Tuesday, February 2, 2010

Springwater Savior

The sun was shining when I rode off today dressed in my bicycle tights and my ride sweatshirt. My goal today was to ride 40 miles and I've prepared myself by eating a hearty lunch, drinking lots of water and packing two water bottles and two peanut butter and cherry jam 1/2 sandwiches.

When I get to the Eastbank Esplanade I switch on my Ipod to my current favorite, The Freestylers, and I start my ride in earnest. I'm amazed as I ride at how much easier it feels than two weeks ago when I rode to Powell Butte. I've made some serious strides in my cycling fitness because my legs are just spinning effortlessly. Ten minutes later I'm at the Sellwood park and it has taken me 10 minutes less than it usually does from my house.

"Right on," I think as I turn off the Springwater Corridor for a short trip through Sellwood. I turn off my Ipod for this part and pedal casually through the neighborhood. When I get back to the trail a few minutes later I restart Drop the Boom and really get into it.

Before I know it I'm an hour into my ride and passing Powell Butte. I take it easy for a song, eat one of my half sandwiches and revel in that "I'm somewhere I've never been before" feeling that anyone who experiences serious wanderlust knows.

There are lots of pedestrians on the trail and I usually just ring my bell if they are a little too far to the left. Today as I was coming up on a threesome I rang my bell, and the severely obese man on the left puts out his left arm with his hand in a fist right where my neck would have been if I had been trying to pass him. I wait until he puts it down and he moves over a bit then and as I ride by I say, "Thanks, " sweetly. Of course, "Geez, what an asshole," was what I was actually thinking.
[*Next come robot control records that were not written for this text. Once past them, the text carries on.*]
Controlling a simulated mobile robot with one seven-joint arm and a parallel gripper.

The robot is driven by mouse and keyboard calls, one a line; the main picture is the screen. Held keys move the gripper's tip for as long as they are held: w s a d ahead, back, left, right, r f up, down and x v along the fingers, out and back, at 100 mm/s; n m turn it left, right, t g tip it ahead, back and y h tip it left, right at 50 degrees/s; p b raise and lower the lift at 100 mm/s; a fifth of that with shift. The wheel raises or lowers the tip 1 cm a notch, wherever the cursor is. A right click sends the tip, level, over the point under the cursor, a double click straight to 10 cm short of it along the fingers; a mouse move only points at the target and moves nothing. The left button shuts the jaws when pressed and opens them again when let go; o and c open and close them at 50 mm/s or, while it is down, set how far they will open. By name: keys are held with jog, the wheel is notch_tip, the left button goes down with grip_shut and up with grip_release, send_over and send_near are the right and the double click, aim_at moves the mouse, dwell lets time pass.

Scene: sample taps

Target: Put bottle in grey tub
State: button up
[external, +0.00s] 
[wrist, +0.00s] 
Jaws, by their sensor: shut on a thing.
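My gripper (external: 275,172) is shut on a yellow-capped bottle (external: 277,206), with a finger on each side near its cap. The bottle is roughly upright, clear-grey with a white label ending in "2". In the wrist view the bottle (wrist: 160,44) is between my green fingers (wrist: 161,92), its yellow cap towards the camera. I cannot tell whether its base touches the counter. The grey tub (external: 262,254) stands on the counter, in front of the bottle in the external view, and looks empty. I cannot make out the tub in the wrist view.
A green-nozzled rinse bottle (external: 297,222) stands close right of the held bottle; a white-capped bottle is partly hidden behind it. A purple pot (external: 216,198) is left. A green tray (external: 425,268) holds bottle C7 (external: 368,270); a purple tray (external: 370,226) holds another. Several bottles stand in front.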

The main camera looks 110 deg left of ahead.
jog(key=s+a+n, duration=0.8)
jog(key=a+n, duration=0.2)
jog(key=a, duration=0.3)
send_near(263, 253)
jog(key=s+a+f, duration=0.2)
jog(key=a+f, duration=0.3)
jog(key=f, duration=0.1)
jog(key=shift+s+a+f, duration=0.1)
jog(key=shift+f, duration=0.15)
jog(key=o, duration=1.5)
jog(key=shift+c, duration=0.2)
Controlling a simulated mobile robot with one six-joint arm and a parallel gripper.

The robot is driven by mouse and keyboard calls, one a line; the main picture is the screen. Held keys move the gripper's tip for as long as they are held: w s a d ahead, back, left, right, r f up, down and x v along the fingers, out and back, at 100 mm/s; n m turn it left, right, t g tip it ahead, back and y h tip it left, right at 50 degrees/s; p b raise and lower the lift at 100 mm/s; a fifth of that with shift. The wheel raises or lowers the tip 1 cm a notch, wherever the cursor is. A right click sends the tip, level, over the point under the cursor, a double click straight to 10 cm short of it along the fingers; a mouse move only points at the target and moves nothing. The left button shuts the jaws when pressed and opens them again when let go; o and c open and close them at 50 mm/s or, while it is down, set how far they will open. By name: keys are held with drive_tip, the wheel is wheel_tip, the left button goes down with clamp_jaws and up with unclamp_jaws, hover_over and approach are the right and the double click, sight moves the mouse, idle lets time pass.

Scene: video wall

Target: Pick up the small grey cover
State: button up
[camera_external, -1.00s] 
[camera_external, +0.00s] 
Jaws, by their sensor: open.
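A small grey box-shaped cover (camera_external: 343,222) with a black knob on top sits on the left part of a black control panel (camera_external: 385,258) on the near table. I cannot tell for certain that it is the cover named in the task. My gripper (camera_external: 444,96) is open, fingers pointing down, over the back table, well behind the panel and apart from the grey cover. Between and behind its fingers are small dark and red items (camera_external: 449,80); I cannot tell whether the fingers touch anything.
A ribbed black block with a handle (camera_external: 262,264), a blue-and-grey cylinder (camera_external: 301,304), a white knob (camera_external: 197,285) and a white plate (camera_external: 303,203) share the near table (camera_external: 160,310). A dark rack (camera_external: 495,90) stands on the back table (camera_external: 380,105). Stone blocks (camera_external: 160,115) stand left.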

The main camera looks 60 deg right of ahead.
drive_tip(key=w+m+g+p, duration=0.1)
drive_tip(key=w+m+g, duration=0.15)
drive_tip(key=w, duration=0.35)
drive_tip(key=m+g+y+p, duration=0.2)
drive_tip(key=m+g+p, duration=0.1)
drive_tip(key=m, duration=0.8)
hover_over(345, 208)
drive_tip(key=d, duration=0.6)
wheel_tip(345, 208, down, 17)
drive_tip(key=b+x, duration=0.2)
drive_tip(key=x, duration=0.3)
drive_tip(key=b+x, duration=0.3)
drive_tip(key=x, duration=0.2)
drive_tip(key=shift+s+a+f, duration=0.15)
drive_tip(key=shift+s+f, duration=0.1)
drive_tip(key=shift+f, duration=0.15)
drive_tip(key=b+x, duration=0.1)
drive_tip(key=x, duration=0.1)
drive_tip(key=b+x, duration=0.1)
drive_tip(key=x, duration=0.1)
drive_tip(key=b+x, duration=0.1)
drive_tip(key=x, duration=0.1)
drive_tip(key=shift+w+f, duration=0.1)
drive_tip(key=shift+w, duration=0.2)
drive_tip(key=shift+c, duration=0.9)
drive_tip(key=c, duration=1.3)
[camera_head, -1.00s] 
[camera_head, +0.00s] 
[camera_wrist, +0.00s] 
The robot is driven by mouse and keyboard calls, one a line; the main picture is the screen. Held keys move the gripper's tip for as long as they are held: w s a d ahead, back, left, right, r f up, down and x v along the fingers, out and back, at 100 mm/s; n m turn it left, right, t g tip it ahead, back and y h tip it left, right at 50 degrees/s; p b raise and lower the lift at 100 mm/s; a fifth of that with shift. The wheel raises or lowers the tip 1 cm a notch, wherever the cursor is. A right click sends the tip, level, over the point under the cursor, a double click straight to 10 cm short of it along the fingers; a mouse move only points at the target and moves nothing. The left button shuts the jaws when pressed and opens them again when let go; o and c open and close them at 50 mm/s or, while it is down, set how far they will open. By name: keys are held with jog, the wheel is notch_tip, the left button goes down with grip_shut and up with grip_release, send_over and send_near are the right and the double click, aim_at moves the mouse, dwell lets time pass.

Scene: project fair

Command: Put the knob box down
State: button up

About a minute later I stopped at a stoplight and across the street is a 60ish man riding a recumbant bike with one of those colorful bike condoms on. He looks ridiculous and it makes me smile. But, he returns my smile by creepily checking me out by looking me up and down. "In your dreams, Grandpa," I say as I ride away.

A minute after that I come across two elderly, tiny but round Russian women talking to each other emphatically and taking up the entire path. They see me and hurriedly scoot out of the way. Thinking back on that last 1/2 mile I think, "You definitely don't get that on a stationary bike."

The awesomeness of my ride is hitting me now as I look down at my clock and realize that I definitely have time to do 40 miles. I notice now that the Springwater Corridor signs now have the town of Gresham on them and I stopped to take a picture. "I've cycled to another town," I think as I watch the miles click by. At 19.5 on the mile post which is about 22 miles from home I turn around.

At this point, I've switched to my riding mix and I've moved into the endorphin high. This makes the music sound even better so when I get to the David Byrne song that I had my perfect moment to last week I decide to just ride easy, eat my second sandwich and bask in my cycling high. And then, pop! my tire blows.

I feel too good to panic so I just blow up the tire and hope I can ride home with less than three stops. Two pedals later, it is flat again. Darn! I've got to change it. No problem, I've done that before. So, I flip the bike over, pop off the wheel, unhook the chain, and set to work. Five minutes later, I'm back on my bike, my hands are a filthy mess and I'm calling my mom to tell her what I just accomplished. Wait, what's that? Oh no, it's flat again.

At this point I am still seven miles away from home and I have an appointment in an hour. My client, Amanda, had said that if I ever had a bike emergency to call so I give her a ring. No answer. I call my father-in-law. He is very confused, has no idea where I am and has dinner in the oven. He says he'll call me back. Then I see that Amanda called me while I was talking to my father-in-law and I rejoice. I call her back and she says she knows exactly where I am. She's got three kids with her but she'll make it happen. Yes, my savior!

It's getting dark now and I shiver at the corner of Johnson Creek Blvd, talking to my mom about Tolstoy and living a full life and Amanda shows up. I make it home in time for my session even though I am dirty and stinky. Feeling satisfied that Tolstoy would have been very pleased with my day I sit down to calculate just how many miles I did do and, lo and behold, I got in 35 miles. Its my longest ride ever, I changed a flat tire and I got to experience how much a beloved client cares about me. If that's not living life to the fullest, I don't know what is.